**** RECORDED DATA
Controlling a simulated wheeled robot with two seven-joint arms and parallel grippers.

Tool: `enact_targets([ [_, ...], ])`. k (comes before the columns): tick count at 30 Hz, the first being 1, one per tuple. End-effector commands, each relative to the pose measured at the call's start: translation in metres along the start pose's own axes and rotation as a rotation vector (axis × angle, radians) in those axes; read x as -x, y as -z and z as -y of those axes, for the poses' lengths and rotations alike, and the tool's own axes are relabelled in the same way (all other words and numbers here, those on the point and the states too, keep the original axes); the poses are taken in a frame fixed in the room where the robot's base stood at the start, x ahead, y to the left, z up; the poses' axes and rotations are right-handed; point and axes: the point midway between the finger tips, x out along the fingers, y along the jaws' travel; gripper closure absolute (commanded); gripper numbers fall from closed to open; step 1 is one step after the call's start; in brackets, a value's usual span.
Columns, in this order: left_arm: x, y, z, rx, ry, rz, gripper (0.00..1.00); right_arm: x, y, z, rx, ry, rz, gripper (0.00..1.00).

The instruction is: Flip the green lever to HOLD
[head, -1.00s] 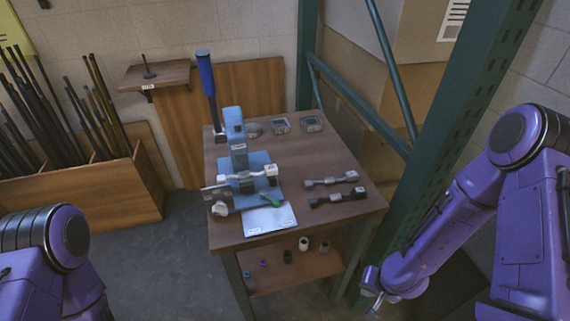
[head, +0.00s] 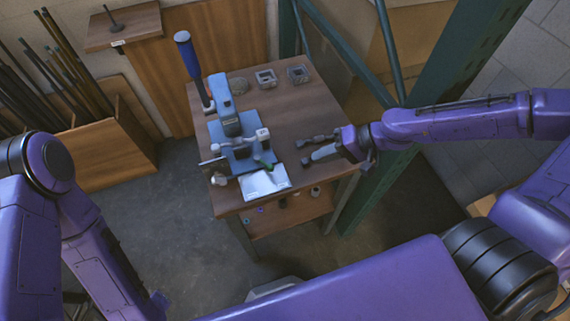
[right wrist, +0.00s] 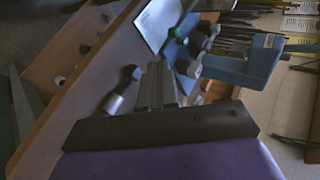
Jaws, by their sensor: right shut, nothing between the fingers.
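The green lever (head: 264,164) is a small green handle on the blue fixture (head: 231,122), just above the white plate (head: 268,184) on the table. No HOLD mark is legible. My right gripper (head: 312,157) is over the right front of the table, to the right of the lever and apart from it. Its grey fingers (right wrist: 158,85) are together and empty in the right wrist view. The white plate (right wrist: 157,22) and blue fixture (right wrist: 246,62) lie beyond them there. My left arm shows at the left of the head view, but its gripper is not visible.
A tall blue-handled lever (head: 192,65) stands at the table's back left. Small square containers (head: 266,78) sit at the back. A dark jointed part (head: 312,140) lies close to my right gripper. A green rack post (head: 440,90) rises right of the table (head: 300,105).

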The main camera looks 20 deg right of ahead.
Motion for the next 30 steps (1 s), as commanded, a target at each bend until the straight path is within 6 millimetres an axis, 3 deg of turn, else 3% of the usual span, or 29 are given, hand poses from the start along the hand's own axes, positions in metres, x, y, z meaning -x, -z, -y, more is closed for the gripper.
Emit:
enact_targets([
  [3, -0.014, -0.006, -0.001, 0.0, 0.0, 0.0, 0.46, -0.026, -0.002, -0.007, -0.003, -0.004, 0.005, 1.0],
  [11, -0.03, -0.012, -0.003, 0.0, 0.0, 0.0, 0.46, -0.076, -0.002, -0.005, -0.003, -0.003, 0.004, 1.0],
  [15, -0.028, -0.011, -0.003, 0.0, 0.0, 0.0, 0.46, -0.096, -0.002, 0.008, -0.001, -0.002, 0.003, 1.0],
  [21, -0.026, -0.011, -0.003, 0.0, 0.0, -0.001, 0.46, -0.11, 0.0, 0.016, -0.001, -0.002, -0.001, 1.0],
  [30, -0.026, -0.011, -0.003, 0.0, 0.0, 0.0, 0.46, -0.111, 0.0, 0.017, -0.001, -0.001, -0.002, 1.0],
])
********
### WHAT THE TASK REQUIRES
Reproduce the whole listing exactly, but not the images in it.

### OUTPUT
Controlling a simulated wheeled robot with two seven-joint arms and parallel grippers.

Tool: `enact_targets([ [_, ...], ])`. k (comes before the columns): tick count at 30 Hz, the first being 1, one per tuple. End-effector commands, each relative to the pose measured at the call's start: translation in metres along the start pose's own axes and rotation as a rotation vector (axis × angle, radians) in those axes; read x as -x, y as -z and z as -y of those axes, for the poses' lengths and rotations alike, and the tool's own axes are relabelled in the same way (all other words and numbers here, those on the point and the states too, keep the original axes); the poses are taken in a frame fixed in the room where the robot's base stood at the start, x ahead, y to the left, z up; the poses' axes and rotations are right-handed; point and axes: the point midway between the finger tips, x out along the fingers, y along the jaws' travel; gripper closure absolute (commanded); gripper numbers fall from closed to open; step 1 is one step after the call's start; in brackets, a value's usual span.
Columns, in this order: left_arm: x, y, z, rx, ry, rz, gripper (0.00..1.00); right_arm: x, y, z, rx, ry, rz, gripper (0.00..1.00).

The instruction is: Flip the green lever to HOLD
[head, -1.00s] 
[head, +0.00s] 
[right wrist, +0.00s] 
Jaws, by their sensor: right shut, nothing between the fingers.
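The green lever (head: 264,164) is a small green handle on the blue fixture (head: 231,122), just above the white plate (head: 268,184) on the table. No HOLD mark is legible. My right gripper (head: 312,157) is over the right front of the table, to the right of the lever and apart from it. Its grey fingers (right wrist: 158,85) are together and empty in the right wrist view. The white plate (right wrist: 157,22) and blue fixture (right wrist: 246,62) lie beyond them there. My left arm shows at the left of the head view, but its gripper is not visible.
A tall blue-handled lever (head: 192,65) stands at the table's back left. Small square containers (head: 266,78) sit at the back. A dark jointed part (head: 312,140) lies close to my right gripper. A green rack post (head: 440,90) rises right of the table (head: 300,105).

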The main camera looks 20 deg right of ahead.
Motion for the next 30 steps (1 s), as commanded, a target at each bend until the straight path is within 6 millimetres an axis, 3 deg of turn, else 3% of the usual span, or 29 are given, hand poses from the start along the hand's own axes, positions in metres, x, y, z meaning -x, -z, -y, more is closed for the gripper.
Emit:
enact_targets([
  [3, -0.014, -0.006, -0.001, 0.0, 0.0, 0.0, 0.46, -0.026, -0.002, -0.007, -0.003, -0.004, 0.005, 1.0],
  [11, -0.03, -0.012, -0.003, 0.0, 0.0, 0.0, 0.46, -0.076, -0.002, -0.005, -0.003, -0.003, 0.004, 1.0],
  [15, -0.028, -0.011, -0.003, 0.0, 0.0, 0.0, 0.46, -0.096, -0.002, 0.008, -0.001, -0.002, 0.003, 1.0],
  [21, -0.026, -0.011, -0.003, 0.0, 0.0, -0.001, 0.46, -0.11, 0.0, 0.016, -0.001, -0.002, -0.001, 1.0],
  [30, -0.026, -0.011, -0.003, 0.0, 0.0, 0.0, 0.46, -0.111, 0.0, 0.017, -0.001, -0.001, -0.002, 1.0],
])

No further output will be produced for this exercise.